Something that sort of irks me but I highly doubt I’ll stop doing, is that I’m really quick to volunteer the info that I’ve lost a whole shitload of weight. In some ways, it must seem arrogant or needy to others, but it’s not like that. Sometimes I feel like, if I don’t say it out loud, it’s not real. I technically know what I’ve done, but I somehow still feel much the same inside some days. Not the loathing or anything, but I can go days where I don’t physically feel that much thinner… not went-from-size-22-to-a-14 thinner.  Maybe that’s mostly because I’ve slipped into a mindset of forgetting. All I really need to do is, go to a movie and consciously think of how I feel in that seat,with  room enough to drop arms down by my side, no chair digging into my pudgy ribs. Sure, I’ve weight to lose, but I don’t have THAT anymore.
But I have to consciously be aware of that newness-of-me in each moment. These lack-of-Steff happenings, ie: no thigh-rubbing, are recent phenomena in ’09, after 20+ years of the opposite.
Seriously, when the average woman has a “fat day”, she’s feeling maybe 5 or 10 pounds heavier. _I_ have a fat day, I’m feeling like I’m literally pushing 300 pounds, nearly 100 pounds heavier, okay? Why? Because I KNOW what it’s like to LIVE in that body, and most of YOU probably will never have the foggiest fucking notion.
And then when I _do_ have that moment of remembering “Yes, I did that”, I remember specific moments in sports and activities where I thought I was gonna die — like that July day where the “oh, 10 or 12k in the mountains” bike ride turned out to be a 19km one that ended with a stunning 6km ascent up the side of a motherfucking mountain with a vicious 50km wind heading straight at me. That SUCKED. And I did it.
Oh, my god, has this all sucked the marrow from me. Now I pay. It’s coming back, though. Lifeblood returns.
As I ready myself for what I know is the next long, hard, but ultimately BEYOND-worth-it next leg of the journey, I’m finding myself caught in an emotional swirlie that’s getting hard to let go of this evening.
Still, here are three things I know tonight: 1) What success takes, 2) that I’ve already had MUCH success, and that 3) I can fucking rock this bitch.
But I’d be a liar and a fool if I said I’m not hurting a little as I muster the courage to go there, that I’m not scared of the obstacles that lay before me, or that there isn’t a niggling of doubt that this is the time I get exposed for the fraud my insecure inner-self thinks I am, or flat-out fear that failure awaits or I’ll return to the flabby Steff of old.
That’s why, in some ways, this weightloss I’ve accomplished so far, and the rest I know will happen over the next year or so, is my existential scaling of Mount Everest. This is as big as it will ever get for me. I’ve spent two years hammering at myself emotionally and physically, and it’s gotten me to here. So far to go.
Dude… it’s gonna be a long year. But: 3) I can fucking rock this bitch.

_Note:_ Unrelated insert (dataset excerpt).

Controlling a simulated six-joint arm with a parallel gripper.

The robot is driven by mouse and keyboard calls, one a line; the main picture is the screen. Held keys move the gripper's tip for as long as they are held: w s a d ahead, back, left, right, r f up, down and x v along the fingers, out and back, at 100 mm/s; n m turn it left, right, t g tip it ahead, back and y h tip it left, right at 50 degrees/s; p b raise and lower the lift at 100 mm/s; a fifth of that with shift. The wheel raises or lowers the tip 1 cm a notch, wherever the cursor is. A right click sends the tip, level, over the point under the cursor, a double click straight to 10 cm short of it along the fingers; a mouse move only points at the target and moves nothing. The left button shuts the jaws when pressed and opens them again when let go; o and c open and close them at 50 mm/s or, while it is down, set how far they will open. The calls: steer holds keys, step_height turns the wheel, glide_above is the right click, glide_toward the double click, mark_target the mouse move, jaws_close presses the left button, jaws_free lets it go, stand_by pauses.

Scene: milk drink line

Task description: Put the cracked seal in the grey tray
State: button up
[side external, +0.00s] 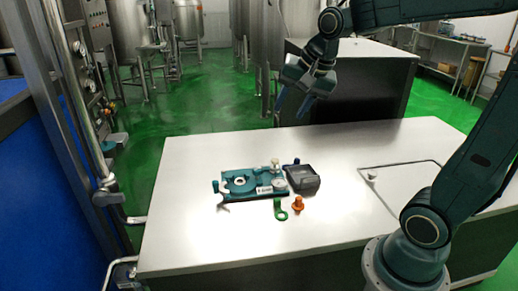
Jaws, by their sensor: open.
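The grey tray (316,184) is a small dark box on the white table, against the right end of a teal fixture (228,194). The fixture carries a round seat at its left, a small label and a pale upright part. A green ring with a tab (280,210) lies in front of the fixture. I cannot tell from this view which part is the cracked seal; no crack shows at this size. My gripper (291,108) is open and empty, high above the table's far edge, well away from the tray and fixture.
An orange knobbed part (298,204) stands right of the green ring. A small dark blue part (297,161) shows behind the tray. A bent thin rail with a knob (372,177) is on the table's right. The table's left and front are clear.

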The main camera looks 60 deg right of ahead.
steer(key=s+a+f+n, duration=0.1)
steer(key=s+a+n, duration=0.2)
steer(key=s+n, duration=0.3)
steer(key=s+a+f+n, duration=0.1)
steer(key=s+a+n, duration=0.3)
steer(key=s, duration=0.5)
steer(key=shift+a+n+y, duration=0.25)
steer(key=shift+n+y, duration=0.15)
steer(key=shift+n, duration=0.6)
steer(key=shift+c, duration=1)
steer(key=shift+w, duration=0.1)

2 thoughts on “Burn(t) Out

  1. Tony Letts

    You’ve done brilliantly. I can only compare my situation to yours through my giving up smoking 15 years ago. It was painful but it was a great achievement. So celebrate – let fireworks off in your head for a while but know that, just as surely as I know I will never smoke again, the new you is absolutely here to stay
    .-= Tony Letts´s last blog ..KNOCK, KNOCK, WHO’S THERE? =-.

  2. Kathy

    One thing in your post caught my eye. The forgetting or not feeling like you’ve really lost that weight is the milestone in the process that someone close to me is dealing with right now. After working her butt off for months, she’s been stuck the last little while, and says that some days it feels now like there’s just the long road ahead of her and her mind forgets to give her credit for all she’s accomplished so far. Like somehow it accepts that this body – the one she still wants to improve but that she’s already done so much with – is the one she’s always had. It messes with her, because it’s so easy to lose sight of that accomplishment. That’s probably where the saying it out loud comes from for you.
    And another comment, this one general about the last two years. I was the person who stuck her nose in and wrote to you when you started The Job That Nearly Ate You Alive because I knew about your boss and was concerned for you. I’ve wanted to say for awhile that I’ve been thrilled to follow your progress and see what an amazing ride you’ve been on since you walked away from that situation. Keep going. You’re kicking ass.